• **WHAT TO WORK ON**
Leave out all pictures and return, exactly as written, the lines from the line containing "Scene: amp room" to the line containing "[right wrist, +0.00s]", both ends kept.

• **SUPPLIED INFORMATION**
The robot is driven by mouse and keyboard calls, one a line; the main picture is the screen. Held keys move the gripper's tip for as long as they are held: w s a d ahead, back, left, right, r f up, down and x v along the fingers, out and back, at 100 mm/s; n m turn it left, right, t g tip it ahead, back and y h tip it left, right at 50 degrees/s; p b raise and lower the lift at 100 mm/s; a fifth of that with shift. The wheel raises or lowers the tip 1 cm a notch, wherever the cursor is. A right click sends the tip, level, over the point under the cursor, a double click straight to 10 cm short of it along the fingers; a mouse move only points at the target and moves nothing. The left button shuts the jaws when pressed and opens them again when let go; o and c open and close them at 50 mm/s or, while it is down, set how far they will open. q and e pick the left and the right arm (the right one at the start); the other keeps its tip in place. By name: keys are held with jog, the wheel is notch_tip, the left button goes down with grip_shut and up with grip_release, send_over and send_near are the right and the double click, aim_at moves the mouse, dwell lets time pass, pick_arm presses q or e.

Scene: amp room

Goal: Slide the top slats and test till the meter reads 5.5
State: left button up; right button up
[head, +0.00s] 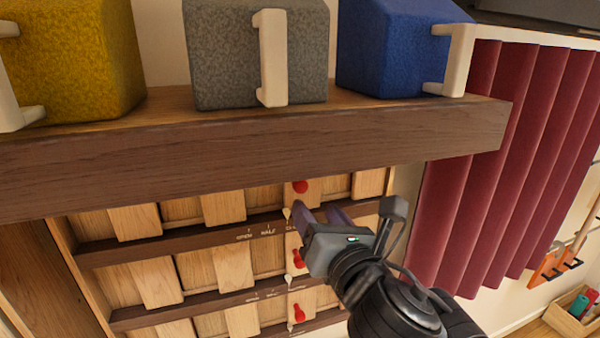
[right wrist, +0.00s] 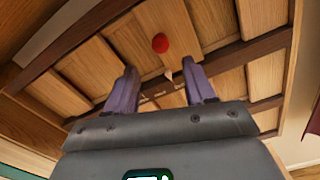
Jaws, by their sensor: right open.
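The slat panel under the shelf has wooden slats in stacked rows between dark rails. The top row of slats (head: 222,208) has a red knob (head: 300,186) near its right part. Pale pointers hang under the knobs, beside small scale marks on the rail (head: 268,231). My right gripper (head: 322,212) is open in front of the top rail, just below and right of the top knob. In the right wrist view the red knob (right wrist: 160,42) lies beyond the two purple fingers (right wrist: 163,88), with nothing between them but the pointer and wood behind. My left gripper and a meter are not in view.
A thick wooden shelf (head: 250,150) juts out above the slats, bearing a yellow block (head: 85,60), a grey block (head: 220,55) and a blue block (head: 390,50) with pale handles. Lower rows have red knobs (head: 298,259). A maroon curtain (head: 490,170) hangs at right.

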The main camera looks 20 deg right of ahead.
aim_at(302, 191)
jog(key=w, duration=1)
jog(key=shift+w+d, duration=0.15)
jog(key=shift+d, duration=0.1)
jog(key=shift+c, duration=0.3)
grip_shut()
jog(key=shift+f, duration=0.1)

• **FULL OUTPUT**
Scene: amp room

Goal: Slide the top slats and test till the meter reads 5.5
State: left button up; right button up
[head, +0.00s] 
[right wrist, +0.00s] 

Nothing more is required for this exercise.